White Hassle's latest album, The Death of Song, is less noisy and offbeat than their first effort but no less a masterpiece, with top-shelf tunes and smart lyrics, making it among the best (and most underrated) indie albums of 2004. Anthems such as "I Was Sleeping," "2 by Sea" and "My Favorite Lie" are hard not to hum, and their cover of the Hollies' "The Air That I Breathe" is a keeper. I'm looking forward to White Hassle's next batch of tunes. Too bad I'll probably be in my 40s by the time that happens.
With the Hold Steady, P.O.S. and the Heartless Bastards.
Mercury Lounge, 217 E. Houston St. (betw. Ludlow & Essex Sts.), 212-260-4700; 9:30, $10.
-Lionel Beehner
33Hz, Trick and The Heartstrings & Diplo | Wed. Jan. 19
Though this Joe's show is meant to party down the start of downtown entrepreneurix Oxycottontail's dot com, in reality it's a celebration of all that shall be wack in wonky-funk and funky wonk for 2005. With a silver shoe-gazer's rockist edge to their cool purplish disco sound, 33Hz are electro-frying. Syrupy vocal harmonies rippling with blue-eyed soul, a bouncing, overly synth-ed out dance-ambience that'd make Air and Phoenix seem more daft than punk-all this makes for one of this city's finest quartets. Hurry up and catch them before they get too old to matter-they've been doing this for over five years. Trick and the Heartstrings-well, they're just the cutest boys. Finally, there's Diplo. This Florida swamp-to-Philly-ghetto producer has created one of the East Coast's hottest crunk-funk bashes in Hollertronix. With his DJ buuuuudy, Low Budget, the two spinners make audiences sweat as if they're unleashing water from a fire hydrant.

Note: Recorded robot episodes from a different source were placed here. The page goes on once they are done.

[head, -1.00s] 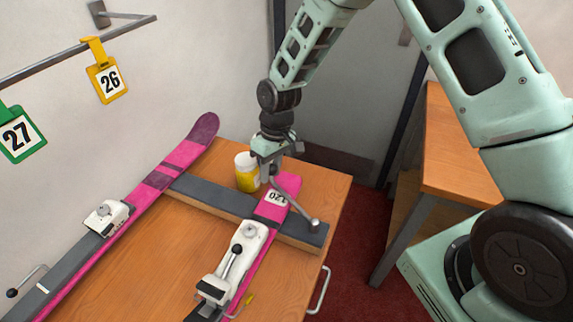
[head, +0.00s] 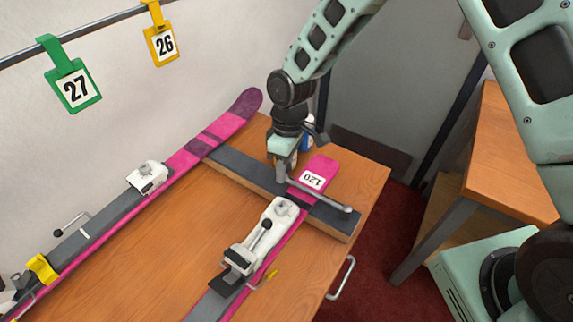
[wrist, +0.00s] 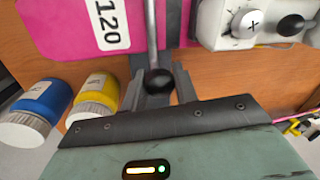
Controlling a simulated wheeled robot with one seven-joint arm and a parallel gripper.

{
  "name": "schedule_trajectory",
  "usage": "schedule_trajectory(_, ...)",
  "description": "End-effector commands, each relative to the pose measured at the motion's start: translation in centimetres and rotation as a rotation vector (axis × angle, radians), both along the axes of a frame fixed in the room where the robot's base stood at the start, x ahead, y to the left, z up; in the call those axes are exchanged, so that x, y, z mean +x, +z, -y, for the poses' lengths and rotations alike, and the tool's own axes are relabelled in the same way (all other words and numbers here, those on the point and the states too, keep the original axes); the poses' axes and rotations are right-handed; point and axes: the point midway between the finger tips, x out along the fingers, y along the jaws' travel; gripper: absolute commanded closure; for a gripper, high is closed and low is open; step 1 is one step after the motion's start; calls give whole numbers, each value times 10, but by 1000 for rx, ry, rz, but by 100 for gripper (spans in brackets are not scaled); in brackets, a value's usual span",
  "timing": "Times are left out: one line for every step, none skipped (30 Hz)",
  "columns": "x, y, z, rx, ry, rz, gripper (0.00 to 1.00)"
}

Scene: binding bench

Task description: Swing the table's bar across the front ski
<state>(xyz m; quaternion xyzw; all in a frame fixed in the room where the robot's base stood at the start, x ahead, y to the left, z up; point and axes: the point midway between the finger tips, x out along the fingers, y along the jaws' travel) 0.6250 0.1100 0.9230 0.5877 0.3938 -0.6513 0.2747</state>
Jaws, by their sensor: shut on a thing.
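The front ski (head: 265,235) is pink and grey, with a white 120 label (head: 312,179) near its end. It rests over a dark-topped cross block (head: 240,172). The table's bar (head: 320,197) is a thin grey metal rod. It runs from a round end at the block's right side across the ski, between label and binding. My gripper (head: 281,180) is shut on its other end, on the ski's far side. The wrist view shows the bar's black knob (wrist: 158,82) between my fingers (wrist: 157,95). I cannot tell whether the rod touches the ski.
A second pink ski (head: 190,157) lies along the wall side. White bindings (head: 265,232) sit on the front ski. A yellow-labelled bottle (wrist: 94,100) and a blue one (wrist: 40,108) stand close beside my gripper.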

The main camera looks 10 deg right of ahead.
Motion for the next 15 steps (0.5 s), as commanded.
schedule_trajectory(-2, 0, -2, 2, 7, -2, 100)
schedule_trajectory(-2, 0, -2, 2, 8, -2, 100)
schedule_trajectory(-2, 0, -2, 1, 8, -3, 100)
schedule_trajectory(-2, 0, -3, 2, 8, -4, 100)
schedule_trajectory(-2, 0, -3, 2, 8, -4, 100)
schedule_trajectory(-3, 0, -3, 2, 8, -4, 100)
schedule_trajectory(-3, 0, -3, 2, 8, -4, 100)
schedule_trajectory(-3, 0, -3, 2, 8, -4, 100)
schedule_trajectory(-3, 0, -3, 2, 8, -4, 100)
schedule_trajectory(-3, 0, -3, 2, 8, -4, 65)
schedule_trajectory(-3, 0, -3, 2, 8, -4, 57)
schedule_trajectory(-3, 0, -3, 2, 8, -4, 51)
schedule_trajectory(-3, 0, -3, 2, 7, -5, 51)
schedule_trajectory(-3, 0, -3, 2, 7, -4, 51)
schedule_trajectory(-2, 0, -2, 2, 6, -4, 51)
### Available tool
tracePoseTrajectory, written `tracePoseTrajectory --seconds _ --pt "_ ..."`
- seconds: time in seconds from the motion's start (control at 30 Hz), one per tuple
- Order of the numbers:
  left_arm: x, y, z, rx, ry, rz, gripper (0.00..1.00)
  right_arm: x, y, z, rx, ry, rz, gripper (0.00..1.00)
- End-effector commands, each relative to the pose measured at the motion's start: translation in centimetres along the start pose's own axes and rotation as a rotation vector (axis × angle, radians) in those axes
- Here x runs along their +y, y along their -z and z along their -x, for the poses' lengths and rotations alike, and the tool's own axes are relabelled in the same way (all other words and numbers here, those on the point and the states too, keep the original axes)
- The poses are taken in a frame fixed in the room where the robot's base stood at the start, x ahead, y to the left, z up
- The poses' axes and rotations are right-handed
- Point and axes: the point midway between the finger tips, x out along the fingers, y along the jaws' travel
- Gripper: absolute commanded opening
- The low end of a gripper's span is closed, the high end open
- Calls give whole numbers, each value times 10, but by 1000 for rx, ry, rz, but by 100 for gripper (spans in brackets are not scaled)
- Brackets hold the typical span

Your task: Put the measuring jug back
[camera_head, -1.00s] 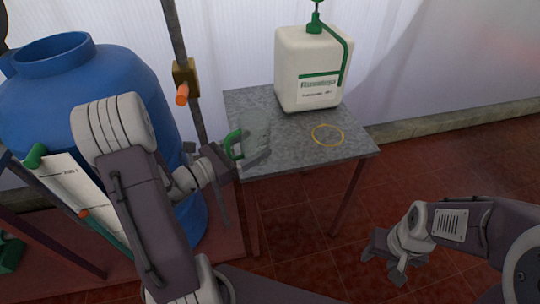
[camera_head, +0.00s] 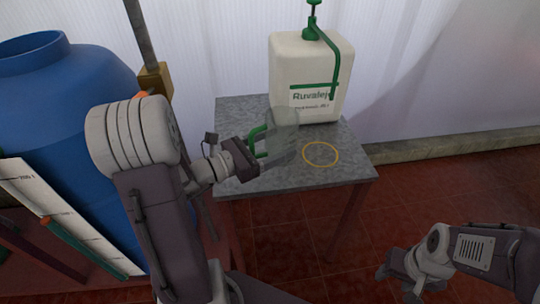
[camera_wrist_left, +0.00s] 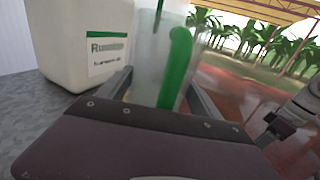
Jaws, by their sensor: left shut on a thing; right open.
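The measuring jug (camera_head: 284,136) is clear with a green handle. My left gripper (camera_head: 258,152) is shut on the jug by its handle side and holds it over the grey table, left of a yellow ring marked on the top (camera_head: 320,154). In the left wrist view the jug (camera_wrist_left: 150,75) is between the fingers of my left gripper (camera_wrist_left: 160,92), its green handle facing the camera. The jug looks roughly upright; whether its base touches the table I cannot tell. My right gripper (camera_head: 397,292) is open and empty, low at the right, away from the table.
A white canister with a green pump (camera_head: 310,80) stands at the back of the grey table (camera_head: 237,122); it also shows in the left wrist view (camera_wrist_left: 75,40). A large blue barrel (camera_head: 60,110) stands at the left. The yellow ring is bare.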

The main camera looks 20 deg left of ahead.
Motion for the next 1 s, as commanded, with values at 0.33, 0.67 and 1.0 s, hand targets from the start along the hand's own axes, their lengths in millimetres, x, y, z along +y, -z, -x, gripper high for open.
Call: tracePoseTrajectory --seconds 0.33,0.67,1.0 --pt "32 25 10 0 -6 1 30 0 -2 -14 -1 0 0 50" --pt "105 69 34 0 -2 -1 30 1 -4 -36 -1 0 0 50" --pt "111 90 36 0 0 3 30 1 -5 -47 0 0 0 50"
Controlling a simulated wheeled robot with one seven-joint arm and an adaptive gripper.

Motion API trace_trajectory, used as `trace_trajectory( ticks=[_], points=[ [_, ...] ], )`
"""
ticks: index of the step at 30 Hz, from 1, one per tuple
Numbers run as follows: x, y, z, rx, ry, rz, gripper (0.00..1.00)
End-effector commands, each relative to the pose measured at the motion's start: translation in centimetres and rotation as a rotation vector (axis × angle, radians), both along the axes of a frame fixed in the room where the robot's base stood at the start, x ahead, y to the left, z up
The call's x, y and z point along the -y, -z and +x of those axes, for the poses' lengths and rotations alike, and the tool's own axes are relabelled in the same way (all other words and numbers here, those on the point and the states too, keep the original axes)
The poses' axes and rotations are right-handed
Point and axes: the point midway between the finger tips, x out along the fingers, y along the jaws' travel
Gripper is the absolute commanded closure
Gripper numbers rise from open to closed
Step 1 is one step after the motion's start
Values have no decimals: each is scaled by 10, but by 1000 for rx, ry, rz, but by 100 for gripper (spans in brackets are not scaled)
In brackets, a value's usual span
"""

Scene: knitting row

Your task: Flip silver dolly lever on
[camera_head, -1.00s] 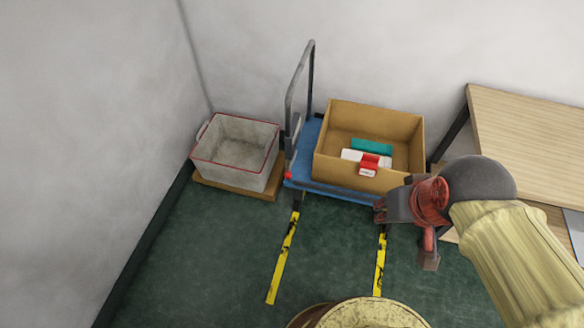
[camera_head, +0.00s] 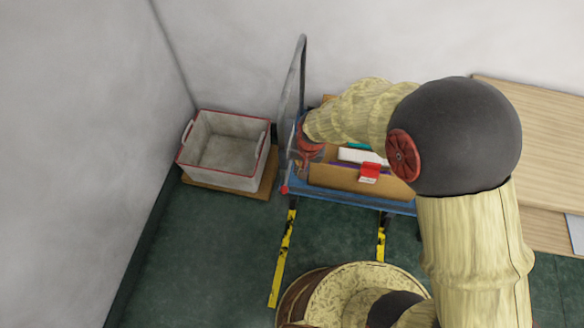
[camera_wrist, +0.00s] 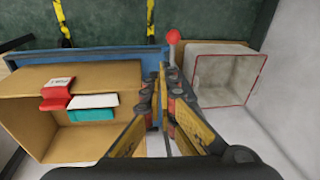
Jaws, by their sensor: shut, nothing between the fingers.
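The dolly has a blue deck (camera_head: 350,200) and a grey upright push handle (camera_head: 292,85). A small red knob (camera_head: 284,189) sits at the deck's front left corner; in the wrist view it is a red ball (camera_wrist: 173,36) on a short stem, at the deck's edge. I take it for the lever's tip; its stem is partly hidden by my fingers. My gripper (camera_head: 301,168) is shut and empty, reaching down at the left end of the deck, beside the handle. In the wrist view the fingertips (camera_wrist: 163,72) are near the knob's stem; I cannot tell whether they touch.
A cardboard box (camera_head: 345,178) with a red-and-white item (camera_head: 369,172) and a teal item inside stands on the deck, right of my gripper. A grey bin (camera_head: 222,150) with red rim stands to the left. A wooden table (camera_head: 540,130) is at right.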

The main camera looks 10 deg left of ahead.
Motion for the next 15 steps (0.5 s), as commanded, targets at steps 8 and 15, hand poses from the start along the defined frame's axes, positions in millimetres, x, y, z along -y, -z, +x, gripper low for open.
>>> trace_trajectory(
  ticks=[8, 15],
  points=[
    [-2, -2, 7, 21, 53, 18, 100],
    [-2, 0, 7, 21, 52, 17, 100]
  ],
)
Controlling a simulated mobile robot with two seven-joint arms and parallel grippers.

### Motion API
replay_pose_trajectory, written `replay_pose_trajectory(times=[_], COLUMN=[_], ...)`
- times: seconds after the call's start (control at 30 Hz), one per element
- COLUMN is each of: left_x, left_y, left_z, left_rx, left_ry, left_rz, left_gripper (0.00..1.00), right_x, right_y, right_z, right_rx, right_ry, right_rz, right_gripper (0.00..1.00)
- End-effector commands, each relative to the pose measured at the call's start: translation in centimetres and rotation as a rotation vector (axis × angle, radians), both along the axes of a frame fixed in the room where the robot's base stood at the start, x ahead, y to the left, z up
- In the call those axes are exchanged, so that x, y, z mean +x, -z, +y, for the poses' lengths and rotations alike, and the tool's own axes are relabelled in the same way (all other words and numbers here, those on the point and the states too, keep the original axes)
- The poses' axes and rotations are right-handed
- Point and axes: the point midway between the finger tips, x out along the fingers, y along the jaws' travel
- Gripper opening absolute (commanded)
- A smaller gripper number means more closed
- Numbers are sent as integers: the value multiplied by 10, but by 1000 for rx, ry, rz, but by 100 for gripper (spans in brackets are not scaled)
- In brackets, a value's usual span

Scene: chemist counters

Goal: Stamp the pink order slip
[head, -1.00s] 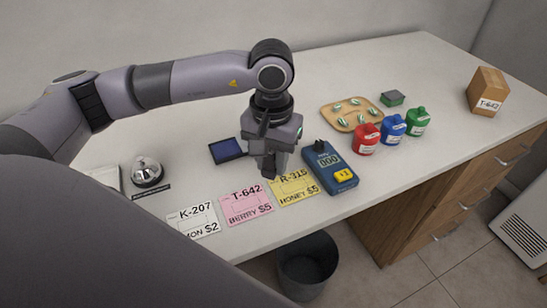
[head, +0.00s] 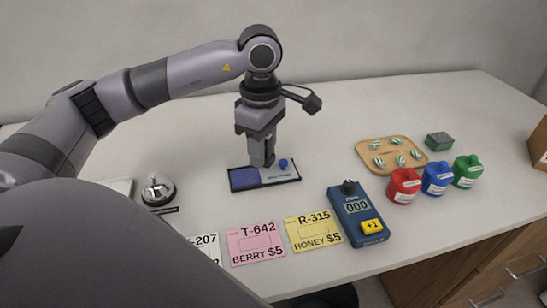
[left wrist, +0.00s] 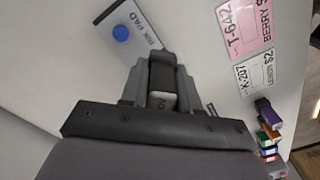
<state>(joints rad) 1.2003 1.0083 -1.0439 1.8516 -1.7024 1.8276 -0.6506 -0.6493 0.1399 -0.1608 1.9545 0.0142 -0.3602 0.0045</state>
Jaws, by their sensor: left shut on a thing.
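The pink order slip (head: 255,243), marked T-642 BERRY $5, lies flat on the counter between the white and yellow slips. Its box looks blank. It also shows at the top right of the left wrist view (left wrist: 240,25). My left gripper (head: 262,158) points down over the ink pad (head: 244,179), behind the slips. It is shut on a small dark and grey block (left wrist: 162,84), which looks like the stamp. The gripper hides much of it, and I cannot tell whether it touches the pad. My right gripper is out of view.
The white slip (head: 207,246) and yellow slip (head: 313,231) flank the pink one. A blue counter device (head: 352,228) stands to their right, then red, blue and green bottles and a wooden board (head: 366,152). The counter behind is clear.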

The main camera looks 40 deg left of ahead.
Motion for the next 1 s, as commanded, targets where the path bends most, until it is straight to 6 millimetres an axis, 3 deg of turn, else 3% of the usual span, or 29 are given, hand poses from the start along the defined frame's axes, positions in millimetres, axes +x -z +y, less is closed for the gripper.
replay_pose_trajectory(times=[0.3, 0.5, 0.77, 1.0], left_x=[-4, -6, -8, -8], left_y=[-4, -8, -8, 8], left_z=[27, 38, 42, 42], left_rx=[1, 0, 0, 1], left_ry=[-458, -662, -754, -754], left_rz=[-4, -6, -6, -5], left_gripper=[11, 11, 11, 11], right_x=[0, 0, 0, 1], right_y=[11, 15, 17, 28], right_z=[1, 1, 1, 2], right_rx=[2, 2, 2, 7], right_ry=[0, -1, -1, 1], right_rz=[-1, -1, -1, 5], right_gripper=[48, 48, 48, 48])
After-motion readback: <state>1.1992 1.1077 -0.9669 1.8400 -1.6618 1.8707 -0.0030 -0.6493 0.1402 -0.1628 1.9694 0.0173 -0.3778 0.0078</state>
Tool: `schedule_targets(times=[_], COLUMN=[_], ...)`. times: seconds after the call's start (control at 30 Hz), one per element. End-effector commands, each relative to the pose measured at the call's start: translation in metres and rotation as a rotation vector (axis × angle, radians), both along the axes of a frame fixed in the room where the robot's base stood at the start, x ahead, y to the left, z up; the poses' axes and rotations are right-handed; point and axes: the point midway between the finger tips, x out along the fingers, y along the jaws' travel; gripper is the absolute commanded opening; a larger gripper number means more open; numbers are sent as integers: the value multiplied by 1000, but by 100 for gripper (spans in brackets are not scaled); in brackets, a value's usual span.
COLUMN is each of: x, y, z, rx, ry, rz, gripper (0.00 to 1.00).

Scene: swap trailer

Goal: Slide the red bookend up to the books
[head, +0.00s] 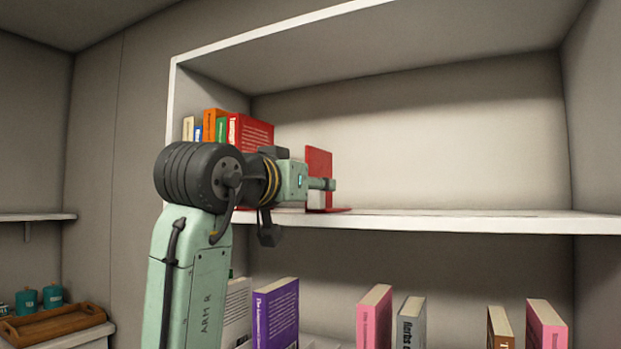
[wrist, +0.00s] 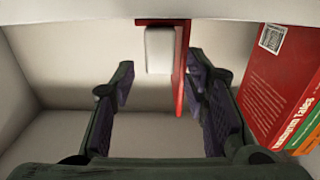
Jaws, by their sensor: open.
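The red bookend (head: 318,165) stands upright on the upper shelf, to the right of a row of books (head: 250,133), with a gap between. My gripper (head: 330,184) is at the bookend, in front of it in the head view. In the wrist view, which looks upside down, my open gripper (wrist: 165,95) has one finger on each side of the bookend (wrist: 181,70). A pale block (wrist: 160,50) sits against the bookend's face there. The right finger lies between the bookend and the red end book (wrist: 275,90). I cannot tell whether either finger touches the bookend.
The upper shelf board (head: 470,221) is bare to the right of the bookend. Below it, a purple book (head: 276,313), a pink book (head: 375,316) and several others stand. A wooden tray (head: 45,325) and teal canisters (head: 53,295) are at the lower left.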

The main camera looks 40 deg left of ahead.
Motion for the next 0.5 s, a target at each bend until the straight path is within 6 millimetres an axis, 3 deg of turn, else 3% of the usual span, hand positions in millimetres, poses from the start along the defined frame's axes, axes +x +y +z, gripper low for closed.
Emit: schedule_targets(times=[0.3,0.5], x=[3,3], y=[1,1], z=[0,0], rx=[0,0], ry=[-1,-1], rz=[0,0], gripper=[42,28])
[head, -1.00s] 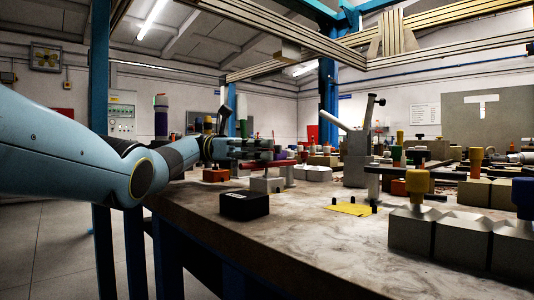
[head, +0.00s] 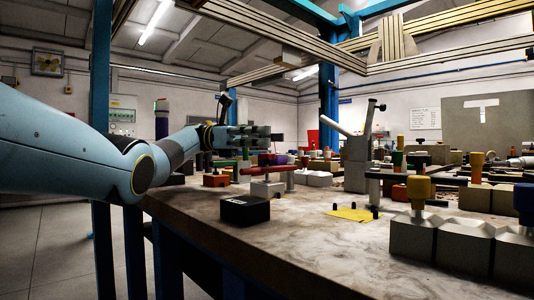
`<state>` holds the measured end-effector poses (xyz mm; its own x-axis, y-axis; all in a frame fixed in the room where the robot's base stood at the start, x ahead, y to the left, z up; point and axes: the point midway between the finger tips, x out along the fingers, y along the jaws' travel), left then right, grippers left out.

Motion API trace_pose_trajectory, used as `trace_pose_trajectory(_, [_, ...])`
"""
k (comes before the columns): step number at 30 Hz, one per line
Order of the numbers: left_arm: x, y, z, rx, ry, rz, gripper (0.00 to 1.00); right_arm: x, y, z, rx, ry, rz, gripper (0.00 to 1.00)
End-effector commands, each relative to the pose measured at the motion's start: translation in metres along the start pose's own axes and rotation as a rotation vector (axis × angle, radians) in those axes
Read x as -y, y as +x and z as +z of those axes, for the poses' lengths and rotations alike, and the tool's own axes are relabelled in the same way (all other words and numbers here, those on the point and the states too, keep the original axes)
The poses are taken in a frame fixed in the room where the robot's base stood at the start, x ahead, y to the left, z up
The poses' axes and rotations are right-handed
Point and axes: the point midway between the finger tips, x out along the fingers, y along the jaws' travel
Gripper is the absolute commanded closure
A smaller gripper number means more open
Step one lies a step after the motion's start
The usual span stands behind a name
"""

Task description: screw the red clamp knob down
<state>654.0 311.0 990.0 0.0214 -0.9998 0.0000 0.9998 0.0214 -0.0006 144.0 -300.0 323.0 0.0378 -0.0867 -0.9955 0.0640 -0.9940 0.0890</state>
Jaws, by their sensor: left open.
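A red piece (head: 268,170) sits on a small grey block (head: 267,188) near the table's left edge. It looks like a bar or handle seen from the side. I cannot tell for sure whether it is the clamp knob. A smaller red shape shows just behind it, partly hidden. My left gripper (head: 264,138) is open, with its fingers pointing right. In the picture it is above the red piece, apart from it, and I see nothing held. The depth between them is hard to judge. My right gripper is not in view.
A black box (head: 245,209) is at the table's front left, with a yellow plate (head: 354,214) to its right. Grey blocks with a yellow knob (head: 418,187) stand front right. A grey post (head: 356,160) rises mid-table. The front middle of the table (head: 340,250) is clear.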

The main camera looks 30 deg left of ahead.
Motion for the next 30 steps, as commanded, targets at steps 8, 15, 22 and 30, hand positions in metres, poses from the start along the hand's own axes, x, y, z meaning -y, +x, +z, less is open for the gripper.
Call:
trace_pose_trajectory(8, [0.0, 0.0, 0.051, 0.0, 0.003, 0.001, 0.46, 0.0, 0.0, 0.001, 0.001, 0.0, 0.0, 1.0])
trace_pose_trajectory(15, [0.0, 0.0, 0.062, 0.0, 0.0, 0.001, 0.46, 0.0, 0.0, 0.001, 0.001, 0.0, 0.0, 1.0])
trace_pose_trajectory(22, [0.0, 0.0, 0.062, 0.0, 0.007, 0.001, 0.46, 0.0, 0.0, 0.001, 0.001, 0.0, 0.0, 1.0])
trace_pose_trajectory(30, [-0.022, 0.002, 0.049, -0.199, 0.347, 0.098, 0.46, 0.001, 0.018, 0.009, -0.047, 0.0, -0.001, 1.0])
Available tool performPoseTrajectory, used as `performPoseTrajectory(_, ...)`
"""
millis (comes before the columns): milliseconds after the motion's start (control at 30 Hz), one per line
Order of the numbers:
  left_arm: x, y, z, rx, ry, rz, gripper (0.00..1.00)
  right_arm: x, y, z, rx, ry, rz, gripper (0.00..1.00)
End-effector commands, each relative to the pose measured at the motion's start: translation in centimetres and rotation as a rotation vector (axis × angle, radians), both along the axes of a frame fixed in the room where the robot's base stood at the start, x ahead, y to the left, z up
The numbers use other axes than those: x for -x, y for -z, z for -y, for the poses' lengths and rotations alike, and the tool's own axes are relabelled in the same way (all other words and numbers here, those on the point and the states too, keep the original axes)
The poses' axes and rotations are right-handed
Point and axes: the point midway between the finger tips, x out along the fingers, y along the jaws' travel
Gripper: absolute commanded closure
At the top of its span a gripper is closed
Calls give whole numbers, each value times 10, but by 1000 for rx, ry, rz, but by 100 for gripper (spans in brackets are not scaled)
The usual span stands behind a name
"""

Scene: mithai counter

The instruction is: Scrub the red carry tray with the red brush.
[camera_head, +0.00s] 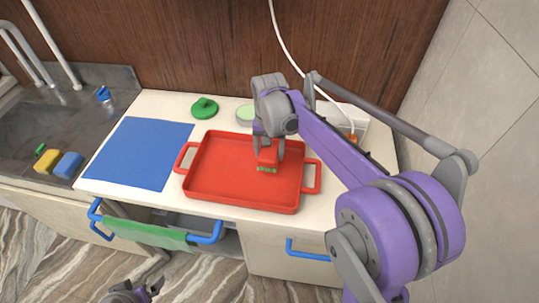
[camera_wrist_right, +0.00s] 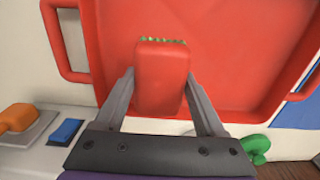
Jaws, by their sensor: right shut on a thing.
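The red carry tray (camera_head: 215,185) lies flat on the white counter with a handle at each side. The red brush (camera_head: 268,155) has green bristles at its lower end. My right gripper (camera_head: 268,140) is shut on the brush and holds it upright over the tray's right-centre part. The bristles are at or close to the tray floor; I cannot tell if they touch. In the right wrist view the brush (camera_wrist_right: 162,75) sits between both fingers, with the tray (camera_wrist_right: 230,55) behind it. My left gripper (camera_head: 132,292) shows only partly at the bottom edge; its jaws are unclear.
A blue mat (camera_head: 140,152) lies left of the tray. A green round object (camera_head: 204,108) and a pale green-topped dish (camera_head: 245,114) stand behind it. The sink (camera_head: 50,125) at left has yellow and blue sponges. A green cloth (camera_head: 145,233) hangs on a blue rail in front.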

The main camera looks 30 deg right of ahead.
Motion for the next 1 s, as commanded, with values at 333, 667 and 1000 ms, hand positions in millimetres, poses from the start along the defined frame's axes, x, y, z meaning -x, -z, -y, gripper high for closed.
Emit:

On his own, Diplo has turned out three of latter '04's finest works. His solo artist CD, Florida, is the sound of leg-humping, shadow-layered jazz-foink with deep dirt beats with quacking keyboards. Then there's his damn near privately released, Piracy Funds Terrorism. Mixed and recorded by himself with M.I.A. (Maya Arulpragasam, the Sri Lanka-via-London electro-tribal goddess), Piracy is awash in avant dancehall-tronics. By fusing bits of her own debut CD's best songs-the chanted robotica of "Galang," the cannibalistic jungle of "Amazon," the timpani-tech of "Bucky Done Gun"-with Salt 'N' Pepa and Eurythmics, the duo places her upon an immediate pedestal. Still, for all-around heat and laughter, seek out Diplo's dirty Braza-Miami-bass mix, Favela on Blast: Rio Baile Funk 04. His raw silken, nasty-ass epic is filled with barking beats, rangy guitars and hook-heavy melodies. You'll want more of this the second you hear it.
Joe's Pub, 425 Lafayette St. (betw. Astor Pl. & W. 4th St.), 212-539-8500; 11, $12, $10 with flyer.
-A.D. Amorosi
La Belle Captive | Thurs.-Sat., Jan. 20-22
\Based on the texts of French writer Alain Robbe-Grillet and poems written by women imprisoned during the Argentinean military dictatorship of the 1970s, John King's newest work is billed as "an experimental, electronic opera." But La Belle Captive is operatic less in the style of the music than in the scale of the spectacle. It's no surprise that King directs the work, as the visual and performance components are as carefully scored as his music. The video work by Benton-C Bainbridge is mesmerizing, especially when coupled with Minou Maguna's set and lighting. Like Robbe-Grillet's oeuvre, this opera lacks a unified plot and psychologically-based character development; it instead relies on symbols. The opera follows the tenuous relationship between an imprisoned actress (Analía Couceyro) and her captor, represented by the imposingly haunting figure of a soprano centerstage (Carla Filipcoc Holm).
Images of open spaces, like city- and ocean-scapes, are contrasted against more claustrophobic-and sometimes surprisingly intimate-locales such as a prison cell. In its preoccupation with aural and visual perception, there is an affinity between this piece and Kandinsky's stage work, like Der Gelbe Klang (The Yellow Sound). The music and text play tricks on the listener, while eyes and mirrors are recurrent images. The action onscreen and onstage mimic each other, often blurring the line between the source and its echo. This production, which received its world premiere at the Teatro Col-n in Buenos Aires, will certainly please those with a penchant for visceral, if unclassifiable, experiences.
The Kitchen Center, 512 W. 19th St. (betw. 11th and 12th Aves.), 212-255-5793; 8, $15, $12 st./s.c.